La normalisation des relations ardemment souhaitée
Dans la soirée du 22 mars, les chefs d’Etat arabes se sont rencontrés aux environs de 17 heures pour ne se quitter que vers 23 heures. Plusieurs observateurs ont parlé de divergences entre la Libye et l’Arabie Saoudite ainsi qu’entre l’Egypte et l’Algérie à propos de «la réorganisation de la Ligue arabe».

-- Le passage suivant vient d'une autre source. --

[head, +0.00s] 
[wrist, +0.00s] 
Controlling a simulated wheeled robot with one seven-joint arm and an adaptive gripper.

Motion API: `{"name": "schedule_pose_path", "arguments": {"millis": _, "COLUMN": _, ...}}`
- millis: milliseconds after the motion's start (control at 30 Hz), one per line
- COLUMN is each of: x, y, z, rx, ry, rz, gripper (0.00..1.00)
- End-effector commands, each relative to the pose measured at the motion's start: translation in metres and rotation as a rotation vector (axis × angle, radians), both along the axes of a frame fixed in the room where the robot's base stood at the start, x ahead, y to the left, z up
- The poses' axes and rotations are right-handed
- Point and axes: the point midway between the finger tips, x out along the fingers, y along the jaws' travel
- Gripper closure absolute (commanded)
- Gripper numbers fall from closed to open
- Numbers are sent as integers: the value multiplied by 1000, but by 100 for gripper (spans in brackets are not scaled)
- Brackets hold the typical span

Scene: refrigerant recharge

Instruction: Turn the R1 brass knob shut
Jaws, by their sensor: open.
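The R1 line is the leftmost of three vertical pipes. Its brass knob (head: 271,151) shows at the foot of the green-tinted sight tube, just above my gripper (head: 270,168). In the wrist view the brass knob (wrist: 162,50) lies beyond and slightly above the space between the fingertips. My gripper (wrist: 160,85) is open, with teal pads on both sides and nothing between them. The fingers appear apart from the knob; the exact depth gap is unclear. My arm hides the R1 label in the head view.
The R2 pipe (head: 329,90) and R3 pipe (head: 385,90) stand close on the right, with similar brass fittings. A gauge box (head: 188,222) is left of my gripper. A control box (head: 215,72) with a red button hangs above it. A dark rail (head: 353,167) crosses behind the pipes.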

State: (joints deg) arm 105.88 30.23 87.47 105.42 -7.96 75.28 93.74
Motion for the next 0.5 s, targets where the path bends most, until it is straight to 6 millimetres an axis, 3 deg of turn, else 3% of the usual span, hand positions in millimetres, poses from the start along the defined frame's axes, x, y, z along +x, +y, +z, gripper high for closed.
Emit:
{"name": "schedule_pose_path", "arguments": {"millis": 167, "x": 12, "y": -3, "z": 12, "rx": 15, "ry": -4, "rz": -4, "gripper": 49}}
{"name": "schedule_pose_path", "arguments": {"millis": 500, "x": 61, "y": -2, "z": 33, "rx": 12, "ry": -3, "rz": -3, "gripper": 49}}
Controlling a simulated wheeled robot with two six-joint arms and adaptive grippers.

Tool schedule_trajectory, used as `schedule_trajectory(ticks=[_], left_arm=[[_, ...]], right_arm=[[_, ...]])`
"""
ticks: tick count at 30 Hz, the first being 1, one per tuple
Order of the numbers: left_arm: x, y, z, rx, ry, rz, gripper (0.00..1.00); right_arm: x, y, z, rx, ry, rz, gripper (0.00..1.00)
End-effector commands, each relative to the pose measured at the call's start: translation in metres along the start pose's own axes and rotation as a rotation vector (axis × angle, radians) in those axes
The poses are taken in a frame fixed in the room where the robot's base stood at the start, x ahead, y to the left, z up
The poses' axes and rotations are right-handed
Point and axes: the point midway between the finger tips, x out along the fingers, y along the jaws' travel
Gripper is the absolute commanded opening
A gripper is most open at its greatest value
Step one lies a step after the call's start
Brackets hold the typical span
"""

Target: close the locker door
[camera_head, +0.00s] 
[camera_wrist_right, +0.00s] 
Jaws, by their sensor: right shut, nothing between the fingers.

Pour revenir aux relations bilatérales entre le Maroc et l’Algérie, les journalistes étrangers présents à Alger ont parlé de plusieurs rencontres organisées, en marge du sommet, entre les chefs d’Etat des deux pays. La question de la réouverture des frontières entre les deux pays, fermées depuis onze ans, aura été le point d’orgue de ces discussions. D’ailleurs, certains journaux d’Alger ont parlé de discussions secrètes qui ont eu lieu à Paris entre «des membres de l’ambassade d’Algérie et un collaborateur d’André Azoulay, proche conseiller du Roi». A l’heure où nous mettions sous presse, il était effectivement question d’une rencontre entre les deux chefs d’Etat, qui devrait se tenir dans la soirée du 23 mars.
En tout cas, pour les Algériens, le seul résultat concret auquel pourrait aboutir le sommet est la normalisation des relations entre le Maroc et l’Algérie. Normalisation qui devrait intervenir vers le 8 avril, date à laquelle Abdelaziz Bouteflika fera un discours qui, selon des sources à Alger, devrait contenir des déclarations d’une grande importance, notamment en ce qui concerne les relations de l’Algérie avec ses voisins. En attendant, le très officiel quotidien algérois El Moudjahid parle lui déjà de «dégel» entre les deux pays maghrébins en consacrant une pleine page à la poignée de main chaleureuse entre le Roi du Maroc et le Président algérien. Plus qu’un signe, selon les observateurs sur place .
Le quotidien algérien «El Moujahid» a consacré une pleine page à la chaleureuse poignée de main entre le Roi Mohammed VI et le Président Bouteflika.